Financial Underwriting
An important disability insurance underwriting issue -- in fact, one of the key issues -- is financial underwriting. The principal underwriting concern in the area of financial underwriting is whether the insured will be financially motivated to return to gainful employment after a period of disability. A central reason why a disabled individual might not be motivated to return to work is if doing so would result in his or her losing income -- sometimes called malingering. That situation would result if the insured were over-insured.
To avoid the problem of overinsurance, insurers developed charts that indicate the amount of monthly disability insurance they will consider for an applicant. These charts generally state the insurer's Issue and Participation limits.
Issue and Participation limits charts usually contain four columns:
Annual
Income
|
Monthly
Income
|
Individual-Pay Monthly Benefit Available
|
Employer-Pay All Monthly Benefit Available
|
|
|
40% - 65%
|
50% - 75%
|
The benefits that are available to an insured on an individually-purchased disability income insurance policy are not usually a rigid percentage of earned income. Instead, they range from approximately 65% of earned income at the lower income levels to about 40% of income at income levels above $200,000.
In the same fashion, the benefits available to an insured on an employer-pay-all disability income policy usually range from about 75% of earned income at the lower income levels to about 50% of income at income levels above $200,000.
Limiting the amount of monthly benefits that are available to no more than a fraction of current earned income gives the insured some financial incentive to return to work. In most cases, however, the benefit provided is still a meaningful one that will enable insureds to meet basic financial obligations.
The different income tax treatment afforded the disability income benefits depending on who pays for them is the reason for the difference in percentage of earned income available. Although we will examine the income tax treatment of benefits and premiums later, it's important to know that disability income benefits are usually income tax free when paid for by the insured. However, the benefits received by an insured from an employer-paid policy are usually income taxable.
Since employer-pay-all benefits are subject to income taxation, insurers typically permit such benefits to constitute a greater percentage of earned income -- sometimes up to 75% at more modest earned income levels.
There still exists the possibility that a disability income insured may be overinsured at the time that he or she becomes disabled, despite the care with which issue and participation limits are drawn. That overinsurance possibility exists because benefits may be paid by Social Security.
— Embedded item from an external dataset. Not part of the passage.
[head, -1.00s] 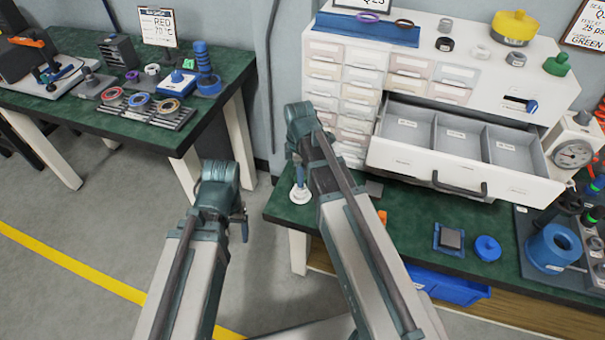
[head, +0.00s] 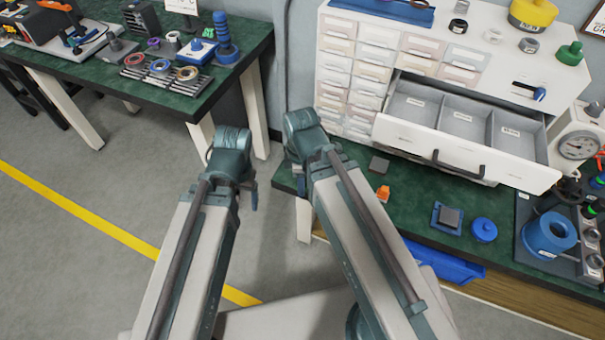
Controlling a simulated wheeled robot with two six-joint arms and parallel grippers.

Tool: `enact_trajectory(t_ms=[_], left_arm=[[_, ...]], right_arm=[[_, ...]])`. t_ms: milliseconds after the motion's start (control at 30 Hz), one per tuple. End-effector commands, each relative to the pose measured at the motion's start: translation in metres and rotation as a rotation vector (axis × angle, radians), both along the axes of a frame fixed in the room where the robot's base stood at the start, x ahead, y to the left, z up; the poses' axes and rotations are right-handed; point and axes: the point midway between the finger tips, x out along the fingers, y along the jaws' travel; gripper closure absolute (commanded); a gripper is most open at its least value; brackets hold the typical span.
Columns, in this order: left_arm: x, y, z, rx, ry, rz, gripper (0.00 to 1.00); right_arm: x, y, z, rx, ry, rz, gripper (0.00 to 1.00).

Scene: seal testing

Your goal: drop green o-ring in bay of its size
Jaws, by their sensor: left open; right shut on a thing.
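An open white drawer (head: 402,136) sticks out of the cabinet, with three grey bays side by side: left (head: 416,106), middle (head: 464,124) and right (head: 512,143). Each has a small label too small to read. The bays look empty. I cannot make out the green o-ring in this view. My right gripper (head: 301,182) points down by the bench's left corner, left of the drawer, mostly hidden behind its own arm. It is shut on a thing I cannot see. My left gripper (head: 252,196) is open, over the floor gap between the two benches.
The white cabinet (head: 350,60) has several small closed drawers. On the green bench lie an orange piece (head: 383,193), a square block (head: 448,217) and a blue round part (head: 484,230). A blue cylinder (head: 549,236) and a dial gauge (head: 577,146) stand right. Another bench (head: 115,88) holds rings.

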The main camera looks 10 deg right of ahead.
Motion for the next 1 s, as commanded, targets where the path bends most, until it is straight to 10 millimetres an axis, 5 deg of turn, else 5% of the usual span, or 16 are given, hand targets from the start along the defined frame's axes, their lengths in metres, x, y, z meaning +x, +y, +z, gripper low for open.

The use of the social insurance benefit riders -- a subject that we discussed earlier -- generally resolves that concern. These riders are so effective in helping to avoid overinsurance that some insurers require applicants to purchase a certain amount of social insurance benefit rider in order to obtain the maximum monthly disability income benefits for the insured's earned income.
Regardless of their concern about overinsurance, insurers must deal with the marketing issues of the real world. For that reason, some insurers that generally impose such social insurance benefit requirements allow applicants in their top occupation class -- often physicians -- the option to purchase the maximum allowable benefit as all base benefit rather than as a combination of base benefit and social insurance benefit rider.
In the process of underwriting a disability income application, existing disability income coverage on the proposed insured needs to be considered. If a proposed insured has existing disability income insurance that will not be replaced, the amount of that coverage is subtracted from the available maximum to determine the amount that may be purchased.
In addition to existing disability income coverage, another overinsurance concern is caused by the existence of a large unearned income. For the purposes of current disability income insurance underwriting, more than $12,000 per year of unearned income will usually reduce the amount of disability income insurance available. The amount of monthly disability income coverage available is usually reduced by $.50 for each $1.00 of monthly unearned income in excess of $1,000 per month.
Suppose that a proposed insured had annual earned income of $120,000 and received an additional $30,000 per year in unearned income. If the proposed insured could purchase $5,000 of monthly income benefit based on earned income, the amount actually available would be $4,250.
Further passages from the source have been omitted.